■ Work to be completed ■
Beneath this instruction is a block of data; output from it exactly the lines that run from the one containing "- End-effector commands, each" through the one containing "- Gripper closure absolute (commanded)", inclusive.

■ Data segment ■
* Begin *
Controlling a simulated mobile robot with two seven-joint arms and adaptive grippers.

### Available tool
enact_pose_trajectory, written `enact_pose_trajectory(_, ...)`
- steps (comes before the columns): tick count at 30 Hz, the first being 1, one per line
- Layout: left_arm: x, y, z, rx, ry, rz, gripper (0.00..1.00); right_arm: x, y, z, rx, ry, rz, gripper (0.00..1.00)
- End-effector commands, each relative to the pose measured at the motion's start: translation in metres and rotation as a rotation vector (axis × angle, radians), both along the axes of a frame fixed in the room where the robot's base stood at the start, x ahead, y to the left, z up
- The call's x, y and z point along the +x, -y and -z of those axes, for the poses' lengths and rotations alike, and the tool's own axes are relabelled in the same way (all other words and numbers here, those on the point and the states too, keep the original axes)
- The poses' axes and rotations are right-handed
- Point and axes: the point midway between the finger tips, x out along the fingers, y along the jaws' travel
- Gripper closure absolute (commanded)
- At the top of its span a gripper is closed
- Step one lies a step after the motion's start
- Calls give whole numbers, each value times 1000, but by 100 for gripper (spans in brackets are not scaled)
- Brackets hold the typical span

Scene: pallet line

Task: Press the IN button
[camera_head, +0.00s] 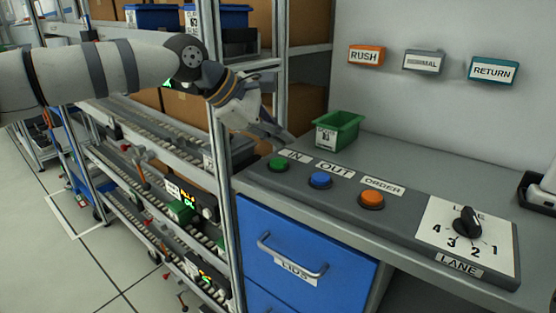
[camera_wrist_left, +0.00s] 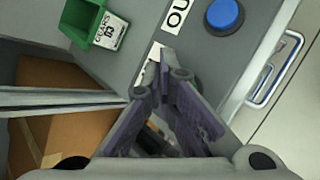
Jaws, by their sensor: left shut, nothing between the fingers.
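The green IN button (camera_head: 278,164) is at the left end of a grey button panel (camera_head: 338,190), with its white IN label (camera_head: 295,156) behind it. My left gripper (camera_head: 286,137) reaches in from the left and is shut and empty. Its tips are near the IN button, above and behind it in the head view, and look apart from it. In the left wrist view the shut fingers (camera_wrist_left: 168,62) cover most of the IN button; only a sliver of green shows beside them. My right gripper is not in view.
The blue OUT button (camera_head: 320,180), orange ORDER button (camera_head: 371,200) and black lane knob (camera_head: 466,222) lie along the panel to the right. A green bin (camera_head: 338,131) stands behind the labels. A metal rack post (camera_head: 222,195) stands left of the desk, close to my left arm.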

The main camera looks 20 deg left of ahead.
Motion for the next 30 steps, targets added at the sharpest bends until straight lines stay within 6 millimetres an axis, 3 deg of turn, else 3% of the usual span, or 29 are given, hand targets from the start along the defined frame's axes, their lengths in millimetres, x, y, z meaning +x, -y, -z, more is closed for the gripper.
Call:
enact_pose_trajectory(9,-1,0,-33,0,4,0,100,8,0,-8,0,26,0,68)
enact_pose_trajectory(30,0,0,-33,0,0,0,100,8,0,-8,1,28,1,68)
* End *
■ Final result ■
- End-effector commands, each relative to the pose measured at the motion's start: translation in metres and rotation as a rotation vector (axis × angle, radians), both along the axes of a frame fixed in the room where the robot's base stood at the start, x ahead, y to the left, z up
- The call's x, y and z point along the +x, -y and -z of those axes, for the poses' lengths and rotations alike, and the tool's own axes are relabelled in the same way (all other words and numbers here, those on the point and the states too, keep the original axes)
- The poses' axes and rotations are right-handed
- Point and axes: the point midway between the finger tips, x out along the fingers, y along the jaws' travel
- Gripper closure absolute (commanded)

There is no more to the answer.